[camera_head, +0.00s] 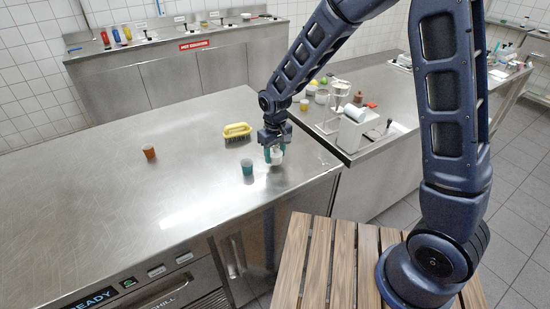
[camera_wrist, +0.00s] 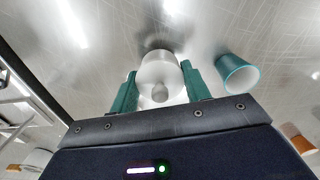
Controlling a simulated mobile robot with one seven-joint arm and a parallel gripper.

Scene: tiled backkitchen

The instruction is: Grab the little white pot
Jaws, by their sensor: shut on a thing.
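The little white pot (camera_wrist: 161,72) is between the two green fingers of my gripper (camera_wrist: 160,92) in the wrist view, with a round knob on the side facing the camera. In the head view the white pot (camera_head: 276,157) shows at the fingertips of my gripper (camera_head: 274,152), near the right edge of the steel counter (camera_head: 190,200). The gripper is shut on it. Part of the pot is hidden by the fingers, and I cannot tell whether it touches the counter.
A teal cup (camera_head: 247,167) stands close left of the pot; it also shows in the wrist view (camera_wrist: 238,73). The counter's front left is clear. A wooden slatted surface (camera_head: 325,260) is at the front.

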▸ Given exercise
Locate "The instruction is: Grab the little white pot" in the material, then quote the line that contains it and all lines after it through the final one.

▸ Answer to the task
The instruction is: Grab the little white pot
Jaws, by their sensor: shut on a thing.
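The little white pot (camera_wrist: 161,72) is between the two green fingers of my gripper (camera_wrist: 160,92) in the wrist view, with a round knob on the side facing the camera. In the head view the white pot (camera_head: 276,157) shows at the fingertips of my gripper (camera_head: 274,152), near the right edge of the steel counter (camera_head: 190,200). The gripper is shut on it. Part of the pot is hidden by the fingers, and I cannot tell whether it touches the counter.
A teal cup (camera_head: 247,167) stands close left of the pot; it also shows in the wrist view (camera_wrist: 238,73). The counter's front left is clear. A wooden slatted surface (camera_head: 325,260) is at the front.

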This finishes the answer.